The authors divided the presentation loosely into three sections: the importance of family communication; managing different expectations; and making it a bonding process, not an ordeal.

Often, they said, admissions center around college visits, and because the number of these visits will necessarily be limited, knowing the forces driving that process is crucial.

The authors brought up the example of a family that made a pricey visit to a college campus — only to have the student refuse to get out of the car, totally certain he was not in the right place. “This kind of thing happens all the time. Sometimes it’s a balancing act,” said Leiman. “You have to figure out exactly what it is you want, and at what point you push an issue and at what point you pull back.”

“When it comes to college, not every family, not every parent and child, wants the same thing,” said Goodman. Some families are interested only in the name schools or parents’ alma maters, while others want to find scholarship availability, and still others look to stay close to home.

To manage the expectations of the entire family, it’s important to get a firm handle on just why the student is going to college to begin with, they said. Are they looking for a fun time? Do they desire an intellectually stimulating environment? Are they after a pre-professional degree?

“Families must have these discussions, acknowledge there are differences, and do the bet they can,” said Goodman. “By listening hard and being flexible, we believe the family can thrive.”

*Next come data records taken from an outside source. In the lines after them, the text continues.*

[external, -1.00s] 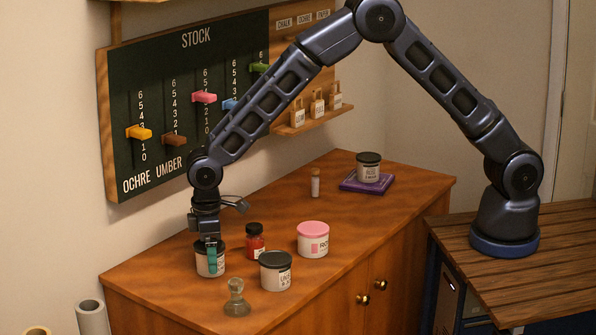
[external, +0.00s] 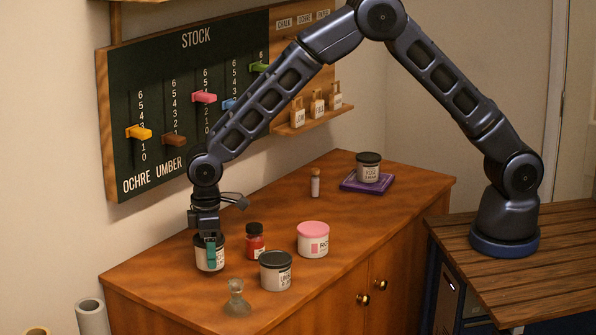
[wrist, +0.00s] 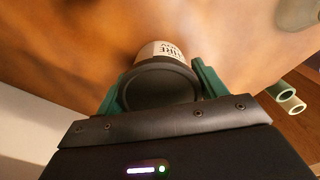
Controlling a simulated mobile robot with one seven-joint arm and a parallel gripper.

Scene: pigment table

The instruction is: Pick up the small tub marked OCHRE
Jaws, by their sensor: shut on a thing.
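My gripper (external: 211,246) points down at the left end of the wooden cabinet top, its teal fingers shut on a small white tub (external: 217,262) with a dark lid. In the wrist view the tub's dark lid (wrist: 160,88) sits between the two green fingers (wrist: 160,72). Its pale label (wrist: 164,50) shows partly, upside down, with letters that look like the end of OCHRE; the rest is hidden. The tub looks upright and slightly above the cabinet top.
A red jar (external: 255,242), a dark-lidded tub (external: 276,273), a pink-lidded tub (external: 313,242) and a glass stopper (external: 236,300) stand close by. Farther back are a corked vial (external: 315,185) and a tub (external: 368,170) on a purple pad (external: 349,184). The stock board (external: 150,75) hangs behind.

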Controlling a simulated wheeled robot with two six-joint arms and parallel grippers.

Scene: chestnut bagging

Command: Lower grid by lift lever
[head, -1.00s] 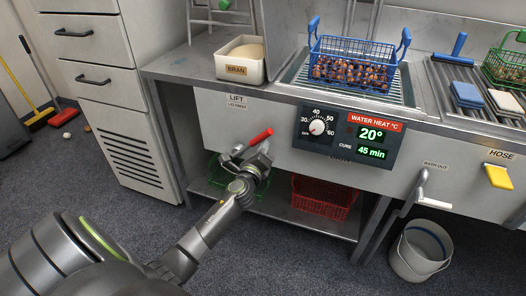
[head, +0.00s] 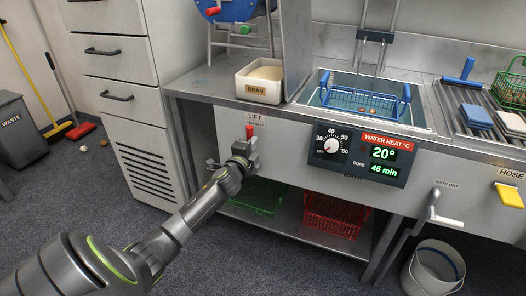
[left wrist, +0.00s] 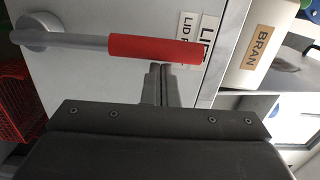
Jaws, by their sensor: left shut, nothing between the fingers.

In response to a question about how to deal with the more competitive landscape, Goodman gave a pointed answer. “People are so concerned with getting into the ‘name’ schools, they forget what their real needs are,” he said. “Don’t let the tail wag the process here — the real issue is what are you as a consumer looking for from a school, not what is the school asking you to give them. You are the consumer. It is hard to drown out all the extra noise, but your absolute focus should be on the needs of your kids.”